Shown below is a listing with pictures; reproduce exactly, and only, the lines between the ones containing "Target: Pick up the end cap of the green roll" and "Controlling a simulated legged", inclusive, leaving the pictures out.

_ _ _ _ _

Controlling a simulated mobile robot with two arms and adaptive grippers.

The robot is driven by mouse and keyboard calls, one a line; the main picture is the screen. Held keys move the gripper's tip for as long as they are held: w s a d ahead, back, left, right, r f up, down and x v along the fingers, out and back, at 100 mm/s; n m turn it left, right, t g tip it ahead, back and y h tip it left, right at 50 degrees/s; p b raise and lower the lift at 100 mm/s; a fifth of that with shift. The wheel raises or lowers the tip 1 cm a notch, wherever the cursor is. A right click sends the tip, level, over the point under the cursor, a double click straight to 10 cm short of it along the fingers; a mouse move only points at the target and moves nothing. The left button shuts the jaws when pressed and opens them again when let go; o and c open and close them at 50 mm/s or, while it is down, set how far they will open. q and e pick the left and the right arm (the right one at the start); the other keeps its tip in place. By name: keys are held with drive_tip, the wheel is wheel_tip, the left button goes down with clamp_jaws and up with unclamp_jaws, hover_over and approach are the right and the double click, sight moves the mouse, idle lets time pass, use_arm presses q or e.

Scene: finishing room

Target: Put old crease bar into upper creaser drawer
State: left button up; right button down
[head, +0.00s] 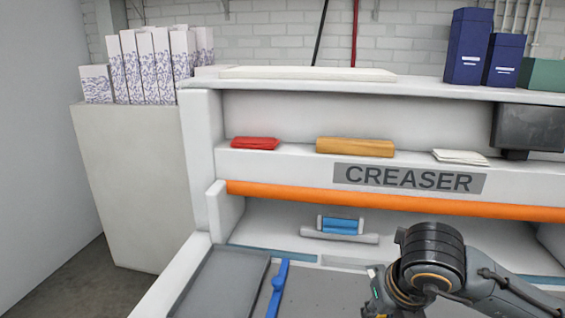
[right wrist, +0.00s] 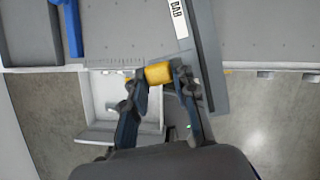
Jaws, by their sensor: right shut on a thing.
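My right gripper (right wrist: 159,76) is shut on a short yellow piece in the right wrist view, which I take to be the grip of the old crease bar (right wrist: 157,73). A long grey strip (right wrist: 203,60) with a white lettered label runs slanted just right of it; I cannot tell if the two are joined. Below and left of the fingers a white drawer (right wrist: 95,134) stands open under the machine's front edge. I see only one drawer clearly. In the head view my right arm reaches in at lower right, with its fingertips out of frame. My left gripper is not in view.
The creaser (head: 300,164) fills the head view. A blue lever (head: 278,288) rises from its bed. A red item (head: 255,143), a wooden block (head: 355,147) and white papers (head: 460,157) lie on its ledge. Bare floor (right wrist: 270,120) shows right of the gripper.

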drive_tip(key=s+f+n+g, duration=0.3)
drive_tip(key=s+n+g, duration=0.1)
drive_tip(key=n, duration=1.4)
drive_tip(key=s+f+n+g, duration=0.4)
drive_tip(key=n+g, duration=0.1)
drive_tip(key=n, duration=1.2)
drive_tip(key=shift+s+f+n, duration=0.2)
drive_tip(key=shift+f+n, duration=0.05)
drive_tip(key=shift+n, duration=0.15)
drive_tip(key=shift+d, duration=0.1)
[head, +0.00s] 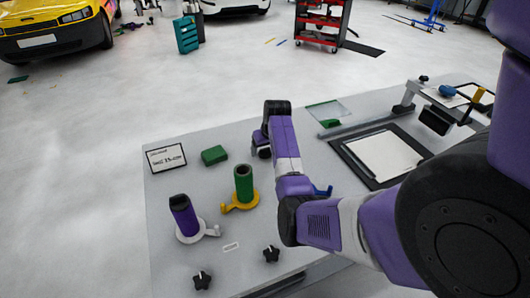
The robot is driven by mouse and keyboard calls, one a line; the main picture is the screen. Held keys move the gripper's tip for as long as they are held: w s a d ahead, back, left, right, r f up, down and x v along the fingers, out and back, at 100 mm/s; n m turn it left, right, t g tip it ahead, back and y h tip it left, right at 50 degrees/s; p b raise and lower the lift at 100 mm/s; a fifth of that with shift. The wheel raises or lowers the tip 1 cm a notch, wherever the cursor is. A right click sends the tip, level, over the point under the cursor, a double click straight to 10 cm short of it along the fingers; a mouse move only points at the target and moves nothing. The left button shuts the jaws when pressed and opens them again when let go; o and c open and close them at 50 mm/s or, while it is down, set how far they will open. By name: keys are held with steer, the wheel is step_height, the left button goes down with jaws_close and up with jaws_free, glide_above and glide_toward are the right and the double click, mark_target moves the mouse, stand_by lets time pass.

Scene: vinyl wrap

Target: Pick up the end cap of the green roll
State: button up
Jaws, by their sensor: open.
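The green roll (243,180) stands upright on the table, with a dark opening at its top. A yellow flanged piece with a side handle (233,206) sits around its foot. Two black star-shaped pieces, one nearer (202,281) and one to the right (271,254), lie near the table's front. I cannot tell for sure which piece is the green roll's end cap. My gripper (262,149) is open, above the table, behind and to the right of the green roll. Its fingers are small and partly hidden by my wrist.
A purple roll (184,216) stands in a white handled base (209,232) at front left. A green block (214,155), a sign card (166,157) and a framed white sheet (384,156) lie on the table (165,250). My arm hides part of the right side.

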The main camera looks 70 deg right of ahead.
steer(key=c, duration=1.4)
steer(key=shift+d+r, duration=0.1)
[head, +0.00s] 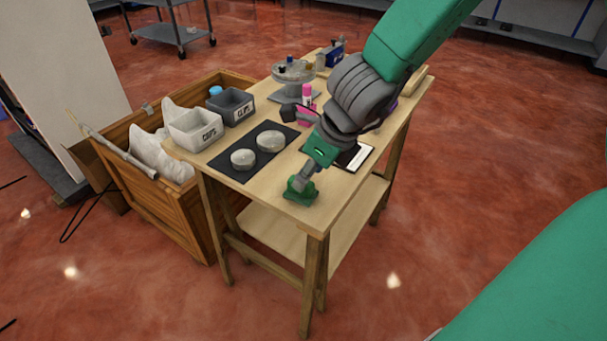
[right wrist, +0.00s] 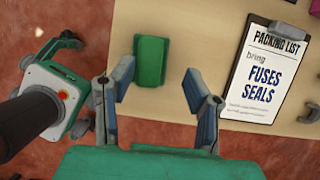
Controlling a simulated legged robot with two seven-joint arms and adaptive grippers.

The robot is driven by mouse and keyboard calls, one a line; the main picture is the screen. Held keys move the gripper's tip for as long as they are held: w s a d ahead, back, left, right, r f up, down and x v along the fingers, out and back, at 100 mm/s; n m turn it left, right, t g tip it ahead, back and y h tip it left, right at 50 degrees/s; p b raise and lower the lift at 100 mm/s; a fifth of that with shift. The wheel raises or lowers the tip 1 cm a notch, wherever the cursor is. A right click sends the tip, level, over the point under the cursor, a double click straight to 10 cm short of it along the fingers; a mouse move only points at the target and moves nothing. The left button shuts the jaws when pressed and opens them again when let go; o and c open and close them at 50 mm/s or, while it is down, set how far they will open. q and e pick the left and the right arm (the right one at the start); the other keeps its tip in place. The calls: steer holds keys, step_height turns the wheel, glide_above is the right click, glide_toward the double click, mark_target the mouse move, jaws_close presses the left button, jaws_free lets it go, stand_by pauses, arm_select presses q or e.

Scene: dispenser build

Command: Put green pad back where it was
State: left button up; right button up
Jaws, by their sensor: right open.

_ _ _ _ _

**Correct response**
Target: Pick up the end cap of the green roll
State: button up
Jaws, by their sensor: open.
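The green roll (243,180) stands upright on the table, with a dark opening at its top. A yellow flanged piece with a side handle (233,206) sits around its foot. Two black star-shaped pieces, one nearer (202,281) and one to the right (271,254), lie near the table's front. I cannot tell for sure which piece is the green roll's end cap. My gripper (262,149) is open, above the table, behind and to the right of the green roll. Its fingers are small and partly hidden by my wrist.
A purple roll (184,216) stands in a white handled base (209,232) at front left. A green block (214,155), a sign card (166,157) and a framed white sheet (384,156) lie on the table (165,250). My arm hides part of the right side.

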The main camera looks 70 deg right of ahead.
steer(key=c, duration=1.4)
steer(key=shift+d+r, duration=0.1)
[head, +0.00s] 
[right wrist, +0.00s] 
Controlling a simulated legged robot with two seven-joint arms and adaptive grippers.

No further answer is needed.